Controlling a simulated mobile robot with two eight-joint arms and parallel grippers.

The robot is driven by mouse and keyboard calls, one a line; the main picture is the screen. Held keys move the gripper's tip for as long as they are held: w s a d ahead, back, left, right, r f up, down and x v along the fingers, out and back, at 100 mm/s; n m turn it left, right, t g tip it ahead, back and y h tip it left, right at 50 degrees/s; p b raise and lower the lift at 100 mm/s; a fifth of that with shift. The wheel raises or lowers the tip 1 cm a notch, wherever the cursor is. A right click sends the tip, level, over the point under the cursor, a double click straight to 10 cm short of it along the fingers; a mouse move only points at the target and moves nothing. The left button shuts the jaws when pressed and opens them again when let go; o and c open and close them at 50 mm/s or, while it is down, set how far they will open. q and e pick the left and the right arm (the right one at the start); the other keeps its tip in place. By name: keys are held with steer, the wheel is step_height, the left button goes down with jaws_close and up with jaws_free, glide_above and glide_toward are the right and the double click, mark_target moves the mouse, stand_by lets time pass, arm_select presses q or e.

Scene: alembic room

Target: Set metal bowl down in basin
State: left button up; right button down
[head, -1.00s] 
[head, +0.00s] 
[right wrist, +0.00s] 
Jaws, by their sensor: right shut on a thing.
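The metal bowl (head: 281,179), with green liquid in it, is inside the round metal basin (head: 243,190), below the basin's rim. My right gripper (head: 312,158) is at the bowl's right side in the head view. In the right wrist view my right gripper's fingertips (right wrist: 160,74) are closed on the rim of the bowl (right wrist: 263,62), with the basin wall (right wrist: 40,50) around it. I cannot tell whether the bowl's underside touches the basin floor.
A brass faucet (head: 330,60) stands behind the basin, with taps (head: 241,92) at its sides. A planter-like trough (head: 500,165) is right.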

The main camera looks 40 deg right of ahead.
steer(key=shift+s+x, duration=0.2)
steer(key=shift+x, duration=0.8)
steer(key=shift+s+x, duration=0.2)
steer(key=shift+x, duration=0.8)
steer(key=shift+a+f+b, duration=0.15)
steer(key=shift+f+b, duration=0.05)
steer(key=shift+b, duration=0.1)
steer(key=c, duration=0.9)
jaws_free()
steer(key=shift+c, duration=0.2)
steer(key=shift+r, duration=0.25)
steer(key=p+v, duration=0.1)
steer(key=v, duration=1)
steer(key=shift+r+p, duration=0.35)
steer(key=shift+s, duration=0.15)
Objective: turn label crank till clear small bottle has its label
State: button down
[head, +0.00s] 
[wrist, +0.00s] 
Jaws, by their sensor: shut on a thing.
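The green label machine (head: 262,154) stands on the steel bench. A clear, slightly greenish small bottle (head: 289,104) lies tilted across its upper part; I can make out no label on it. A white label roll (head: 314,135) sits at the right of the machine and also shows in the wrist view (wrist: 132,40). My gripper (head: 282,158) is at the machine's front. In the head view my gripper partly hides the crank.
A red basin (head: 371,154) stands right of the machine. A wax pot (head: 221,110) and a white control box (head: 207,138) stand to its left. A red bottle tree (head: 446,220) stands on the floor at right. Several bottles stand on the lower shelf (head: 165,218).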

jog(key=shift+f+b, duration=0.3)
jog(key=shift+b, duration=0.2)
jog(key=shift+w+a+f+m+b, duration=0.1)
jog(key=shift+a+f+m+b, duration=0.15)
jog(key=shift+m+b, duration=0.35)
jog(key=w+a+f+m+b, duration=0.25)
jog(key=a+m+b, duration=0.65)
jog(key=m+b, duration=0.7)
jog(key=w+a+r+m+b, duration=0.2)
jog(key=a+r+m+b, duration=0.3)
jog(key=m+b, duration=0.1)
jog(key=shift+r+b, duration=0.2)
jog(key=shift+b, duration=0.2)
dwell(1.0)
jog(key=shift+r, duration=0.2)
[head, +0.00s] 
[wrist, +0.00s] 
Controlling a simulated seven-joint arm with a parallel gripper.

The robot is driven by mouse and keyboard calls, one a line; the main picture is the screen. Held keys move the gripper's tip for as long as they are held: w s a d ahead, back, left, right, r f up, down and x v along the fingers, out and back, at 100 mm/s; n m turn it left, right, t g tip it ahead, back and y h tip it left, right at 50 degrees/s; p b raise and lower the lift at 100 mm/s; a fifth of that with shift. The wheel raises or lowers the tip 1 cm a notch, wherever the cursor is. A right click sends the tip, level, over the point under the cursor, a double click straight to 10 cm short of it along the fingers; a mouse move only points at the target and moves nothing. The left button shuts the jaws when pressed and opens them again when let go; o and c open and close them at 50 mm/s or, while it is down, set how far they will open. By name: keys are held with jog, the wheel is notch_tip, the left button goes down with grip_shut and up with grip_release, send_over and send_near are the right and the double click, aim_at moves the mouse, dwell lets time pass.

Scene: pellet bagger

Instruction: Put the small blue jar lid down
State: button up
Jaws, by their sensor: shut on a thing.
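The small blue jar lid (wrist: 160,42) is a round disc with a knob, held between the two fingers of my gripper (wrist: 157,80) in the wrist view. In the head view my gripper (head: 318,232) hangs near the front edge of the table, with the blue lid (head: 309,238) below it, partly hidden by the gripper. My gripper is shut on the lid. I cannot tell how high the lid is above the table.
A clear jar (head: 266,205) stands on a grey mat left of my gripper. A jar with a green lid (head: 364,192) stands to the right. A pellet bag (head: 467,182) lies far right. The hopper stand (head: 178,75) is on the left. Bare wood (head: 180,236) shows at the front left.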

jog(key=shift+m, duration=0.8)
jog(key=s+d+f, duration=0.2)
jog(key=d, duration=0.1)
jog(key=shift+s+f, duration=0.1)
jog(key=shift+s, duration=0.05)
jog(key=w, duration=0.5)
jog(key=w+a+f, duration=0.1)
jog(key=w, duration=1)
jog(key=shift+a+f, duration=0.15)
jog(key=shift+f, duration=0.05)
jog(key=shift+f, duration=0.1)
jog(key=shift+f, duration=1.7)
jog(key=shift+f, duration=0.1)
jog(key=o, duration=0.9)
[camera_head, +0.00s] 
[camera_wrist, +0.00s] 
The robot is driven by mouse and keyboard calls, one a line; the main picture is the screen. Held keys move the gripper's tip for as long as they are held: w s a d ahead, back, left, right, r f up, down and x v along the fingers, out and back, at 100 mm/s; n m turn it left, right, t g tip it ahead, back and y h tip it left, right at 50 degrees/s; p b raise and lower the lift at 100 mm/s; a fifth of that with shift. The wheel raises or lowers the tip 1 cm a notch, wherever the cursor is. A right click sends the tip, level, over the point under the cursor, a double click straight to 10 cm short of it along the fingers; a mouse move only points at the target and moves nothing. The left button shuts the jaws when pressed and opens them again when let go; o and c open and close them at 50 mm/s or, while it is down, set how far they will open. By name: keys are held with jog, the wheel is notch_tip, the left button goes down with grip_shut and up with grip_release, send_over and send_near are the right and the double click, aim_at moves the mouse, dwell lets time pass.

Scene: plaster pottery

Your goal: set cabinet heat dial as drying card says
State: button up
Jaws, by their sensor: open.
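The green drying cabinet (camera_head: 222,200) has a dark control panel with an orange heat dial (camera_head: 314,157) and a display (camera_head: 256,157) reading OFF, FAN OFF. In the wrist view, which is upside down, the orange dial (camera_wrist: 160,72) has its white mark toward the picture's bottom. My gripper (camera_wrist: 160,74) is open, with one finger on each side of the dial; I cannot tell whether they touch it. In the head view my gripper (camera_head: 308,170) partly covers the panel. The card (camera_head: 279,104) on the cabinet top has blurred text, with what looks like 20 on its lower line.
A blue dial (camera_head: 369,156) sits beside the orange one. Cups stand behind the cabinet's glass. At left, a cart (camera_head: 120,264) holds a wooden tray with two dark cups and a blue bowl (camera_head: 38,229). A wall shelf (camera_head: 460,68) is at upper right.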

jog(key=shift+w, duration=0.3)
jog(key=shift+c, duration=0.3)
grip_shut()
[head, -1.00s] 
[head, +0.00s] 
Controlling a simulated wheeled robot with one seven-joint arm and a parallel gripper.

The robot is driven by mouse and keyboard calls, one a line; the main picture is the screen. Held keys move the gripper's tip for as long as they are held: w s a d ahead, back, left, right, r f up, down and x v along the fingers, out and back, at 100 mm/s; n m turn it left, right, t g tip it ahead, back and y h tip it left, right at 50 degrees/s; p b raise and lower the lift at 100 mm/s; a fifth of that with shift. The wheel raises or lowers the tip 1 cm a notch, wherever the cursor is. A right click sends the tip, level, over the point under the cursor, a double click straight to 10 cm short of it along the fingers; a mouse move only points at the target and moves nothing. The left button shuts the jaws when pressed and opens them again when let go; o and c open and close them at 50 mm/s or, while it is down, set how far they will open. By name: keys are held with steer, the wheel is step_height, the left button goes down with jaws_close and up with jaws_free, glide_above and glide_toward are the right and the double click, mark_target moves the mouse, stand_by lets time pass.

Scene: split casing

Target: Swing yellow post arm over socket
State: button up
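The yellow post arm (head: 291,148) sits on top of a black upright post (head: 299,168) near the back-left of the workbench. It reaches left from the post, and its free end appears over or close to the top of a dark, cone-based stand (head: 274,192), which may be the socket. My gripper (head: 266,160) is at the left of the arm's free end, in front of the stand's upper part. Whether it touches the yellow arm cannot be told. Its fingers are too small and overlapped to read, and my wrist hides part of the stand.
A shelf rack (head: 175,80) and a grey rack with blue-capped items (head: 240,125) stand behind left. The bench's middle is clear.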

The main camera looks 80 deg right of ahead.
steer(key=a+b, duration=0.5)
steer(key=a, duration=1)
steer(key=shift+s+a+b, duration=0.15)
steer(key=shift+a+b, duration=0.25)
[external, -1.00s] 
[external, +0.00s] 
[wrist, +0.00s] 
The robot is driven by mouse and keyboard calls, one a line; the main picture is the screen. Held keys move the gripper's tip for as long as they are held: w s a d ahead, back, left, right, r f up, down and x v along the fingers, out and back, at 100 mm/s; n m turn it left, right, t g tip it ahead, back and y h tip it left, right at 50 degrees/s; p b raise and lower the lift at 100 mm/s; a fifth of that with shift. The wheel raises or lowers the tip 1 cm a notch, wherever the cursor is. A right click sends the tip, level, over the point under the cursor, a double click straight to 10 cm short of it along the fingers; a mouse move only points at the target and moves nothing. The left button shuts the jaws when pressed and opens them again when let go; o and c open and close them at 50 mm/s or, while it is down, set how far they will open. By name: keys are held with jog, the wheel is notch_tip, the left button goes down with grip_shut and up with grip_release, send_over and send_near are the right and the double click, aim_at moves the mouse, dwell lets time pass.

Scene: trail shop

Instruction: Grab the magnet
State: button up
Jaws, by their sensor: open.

---

*Problem to work on:*
Return exactly the leading lines of the listing, stopping after the line in which "[right wrist, +0.00s]" occurs.

*Response to this exercise:*
Controlling a simulated mobile robot with two eight-joint arms and parallel grippers.

The robot is driven by mouse and keyboard calls, one a line; the main picture is the screen. Held keys move the gripper's tip for as long as they are held: w s a d ahead, back, left, right, r f up, down and x v along the fingers, out and back, at 100 mm/s; n m turn it left, right, t g tip it ahead, back and y h tip it left, right at 50 degrees/s; p b raise and lower the lift at 100 mm/s; a fifth of that with shift. The wheel raises or lowers the tip 1 cm a notch, wherever the cursor is. A right click sends the tip, level, over the point under the cursor, a double click straight to 10 cm short of it along the fingers; a mouse move only points at the target and moves nothing. The left button shuts the jaws when pressed and opens them again when let go; o and c open and close them at 50 mm/s or, while it is down, set how far they will open. q and e pick the left and the right arm (the right one at the start); the other keeps its tip in place. By name: keys are held with steer, the wheel is step_height, the left button goes down with jaws_close and up with jaws_free, glide_above and glide_toward are the right and the double click, mark_target moves the mouse, stand_by lets time pass, arm_select presses q or e.

Scene: alembic room

Target: Set metal bowl down in basin
State: left button up; right button down
[head, -1.00s] 
[head, +0.00s] 
[right wrist, +0.00s] 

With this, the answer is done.